Sur l'injonction à la délivrance d'un titre de séjour sollicitée en première instance :

3. Lorsque le juge de l'excès de pouvoir annule une décision administrative alors que plusieurs moyens sont de nature à justifier l'annulation, il lui revient, en principe, de choisir de fonder l'annulation sur le moyen qui lui paraît le mieux à même de régler le litige, au vu de l'ensemble des circonstances de l'affaire. Mais, lorsque le requérant choisit de présenter, outre des conclusions à fin d'annulation, des conclusions à fin d'injonction tendant à ce que le juge enjoigne à l'autorité administrative de prendre une décision dans un sens déterminé, il incombe au juge de l'excès de pouvoir d'examiner prioritairement les moyens qui seraient de nature, étant fondés, à justifier le prononcé de l'injonction demandée. Il en va également ainsi lorsque des conclusions à fin d'injonction sont présentées à titre principal sur le fondement de l'article L. 911-1 du code de justice administrative et à titre subsidiaire sur le fondement de l'article L. 911-2. De même, lorsque le requérant choisit de hiérarchiser, avant l'expiration du délai de recours, les prétentions qu'il soumet au juge de l'excès de pouvoir en fonction de la cause juridique sur laquelle reposent, à titre principal, ses conclusions à fin d'annulation, il incombe au juge de l'excès de pouvoir de statuer en respectant cette hiérarchisation, c'est-à-dire en examinant prioritairement les moyens qui se rattachent à la cause juridique correspondant à la demande principale du requérant. Dans le cas où il ne juge fondé aucun des moyens assortissant la demande principale du requérant mais retient un moyen assortissant sa demande subsidiaire, le juge de l'excès de pouvoir n'est tenu de se prononcer explicitement que sur le moyen qu'il retient pour annuler la décision attaquée : statuant ainsi, son jugement écarte nécessairement les moyens qui assortissaient la demande principale. Si le jugement est susceptible d'appel, le requérant est recevable à relever appel en tant que le jugement n'a pas fait droit à sa demande principale. Il appartient alors au juge d'appel, statuant dans le cadre de l'effet dévolutif, de se prononcer sur les moyens, soulevés devant lui, susceptibles de conduire à faire droit à la demande principale.

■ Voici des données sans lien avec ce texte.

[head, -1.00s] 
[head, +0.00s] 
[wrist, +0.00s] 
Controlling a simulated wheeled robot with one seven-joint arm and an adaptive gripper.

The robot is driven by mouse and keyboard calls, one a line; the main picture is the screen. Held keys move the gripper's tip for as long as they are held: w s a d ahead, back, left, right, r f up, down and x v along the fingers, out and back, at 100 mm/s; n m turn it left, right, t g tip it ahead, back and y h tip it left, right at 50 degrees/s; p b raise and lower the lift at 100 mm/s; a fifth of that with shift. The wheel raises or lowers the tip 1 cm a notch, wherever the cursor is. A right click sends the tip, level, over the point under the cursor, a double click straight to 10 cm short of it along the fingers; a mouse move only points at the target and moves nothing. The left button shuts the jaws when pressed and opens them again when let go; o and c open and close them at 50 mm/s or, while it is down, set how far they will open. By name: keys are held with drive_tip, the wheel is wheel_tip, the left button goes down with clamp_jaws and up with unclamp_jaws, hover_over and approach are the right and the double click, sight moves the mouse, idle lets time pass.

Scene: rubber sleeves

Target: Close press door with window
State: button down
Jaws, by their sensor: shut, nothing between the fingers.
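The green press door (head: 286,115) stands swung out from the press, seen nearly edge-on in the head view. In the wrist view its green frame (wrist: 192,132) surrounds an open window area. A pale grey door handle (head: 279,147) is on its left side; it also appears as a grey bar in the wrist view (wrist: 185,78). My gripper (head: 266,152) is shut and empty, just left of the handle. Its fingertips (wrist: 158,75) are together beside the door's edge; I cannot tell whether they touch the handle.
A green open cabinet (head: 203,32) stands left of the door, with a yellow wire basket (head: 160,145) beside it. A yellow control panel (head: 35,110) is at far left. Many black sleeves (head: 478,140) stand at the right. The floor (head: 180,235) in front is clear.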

4. Aux termes de l'article L. 425-6 du code de l'entrée et du séjour des étrangers et du droit d'asile : " L'étranger qui bénéficie d'une ordonnance de protection en vertu de l'article 515-9 du code civil, en raison des violences exercées au sein du couple ou par un ancien conjoint, un ancien partenaire lié par un pacte civil de solidarité ou un ancien concubin se voit délivrer, dans les plus brefs délais, une carte de séjour temporaire mention " vie privée et familiale " d'une durée d'un an. La condition prévue à l'article L. 412-1 n'est pas opposable. / Une fois arrivée à expiration elle est renouvelée de plein droit à l'étranger qui continue à bénéficier d'une telle ordonnance de protection. / Lorsque l'étranger a porté plainte contre l'auteur des faits elle est renouvelée de plein droit pendant la durée de la procédure pénale afférente, y compris après l'expiration de l'ordonnance de protection ". Et, aux termes de l'article L. 425-8 de ce code : " En cas de condamnation définitive de la personne mise en cause, l'étranger détenteur de la carte de séjour prévue aux articles L. 425-6 et L. 425-7 ayant déposé plainte pour des faits de violences commis à son encontre par son conjoint, son concubin ou le partenaire auquel il est lié par un pacte civil de solidarité, ou pour des faits de violences commis à son encontre en raison de son refus de contracter un mariage ou de conclure une union ou afin de le contraindre à contracter un mariage ou à conclure une union, se voit délivrer une carte de résident d'une durée de dix ans. / Le refus de délivrer la carte de résident prévue au premier alinéa ne peut être motivé par la rupture de la vie commune avec l'auteur des faits ".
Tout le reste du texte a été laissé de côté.